Di lokasi ini, para jemaah mengenakan pakaian ihram, melaksanakan salat sunah ihram dua rakaat, lalu melafazkan niat:
نَوَيْتُ الْحَجَّ وَأَحْرَمْتُ بِهِ ِللهِ تَعَالَى
Nawaitul hajja wa ahramtu bihi lillahi ta'ala
Artinya: "Aku berniat haji dan berihram karena Allah Ta’ala."
Sebagian jemaah Indonesia berniat haji dan umrah sekaligus (tamattu’), dengan lafaz:
نَوَيْتُ الْحَجَّ وَالْعُمْرَةَ وَأَحْرَمْتُ بِهِمَا لِلَّهِ تَعَالَى
Nawaitul hajja wal 'umrata wa ahramtu bihima lillahi ta'ala
Artinya: "Aku niat melaksanakan haji dan umrah dan berihram karena Allah Ta'ala."
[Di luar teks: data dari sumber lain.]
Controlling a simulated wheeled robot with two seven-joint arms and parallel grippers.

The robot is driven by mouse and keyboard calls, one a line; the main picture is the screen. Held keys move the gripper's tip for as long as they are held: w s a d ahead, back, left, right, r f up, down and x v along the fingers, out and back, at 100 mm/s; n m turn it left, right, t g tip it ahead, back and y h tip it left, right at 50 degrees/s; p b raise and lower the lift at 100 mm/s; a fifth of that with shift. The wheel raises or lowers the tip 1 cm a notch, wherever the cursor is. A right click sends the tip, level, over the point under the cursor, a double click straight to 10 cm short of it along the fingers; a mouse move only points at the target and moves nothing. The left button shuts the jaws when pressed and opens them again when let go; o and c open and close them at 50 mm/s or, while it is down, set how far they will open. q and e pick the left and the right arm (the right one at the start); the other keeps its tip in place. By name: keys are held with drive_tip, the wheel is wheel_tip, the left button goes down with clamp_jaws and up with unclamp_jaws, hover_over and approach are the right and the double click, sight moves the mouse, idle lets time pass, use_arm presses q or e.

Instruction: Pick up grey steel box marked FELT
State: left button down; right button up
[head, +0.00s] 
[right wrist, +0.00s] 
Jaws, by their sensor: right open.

Setelah niat, larangan-larangan ihram mulai berlaku, seperti larangan memakai wewangian, memotong kuku atau rambut, berhubungan suami-istri, dan lainnya.
Keabsahan niat haji /umrah/ihram di bandara Jeddah sebagai tempat miqat telah ditegaskan oleh fatwa Majelis Ulama Indonesia (MUI) sejak 28 Maret 1980 dan dikukuhkan kembali pada 19 September 1981.
MUI memutuskan bahwa jemaah dapat mengambil miqat di bandara tersebut, khususnya jika belum sempat berniat ihram haji di dalam pesawat.
Selain itu, ada pula Masjid Tan’im yang dapat dijadikan lokasi miqat, terutama bagi penduduk Makkah atau jemaah yang tinggal di sana.
Masjid ini menyimpan sejarah penting, karena pernah menjadi tempat miqat Sayyidah Aisyah RA saat melaksanakan umrah setelah haid, sebagaimana diperintahkan Rasulullah SAW.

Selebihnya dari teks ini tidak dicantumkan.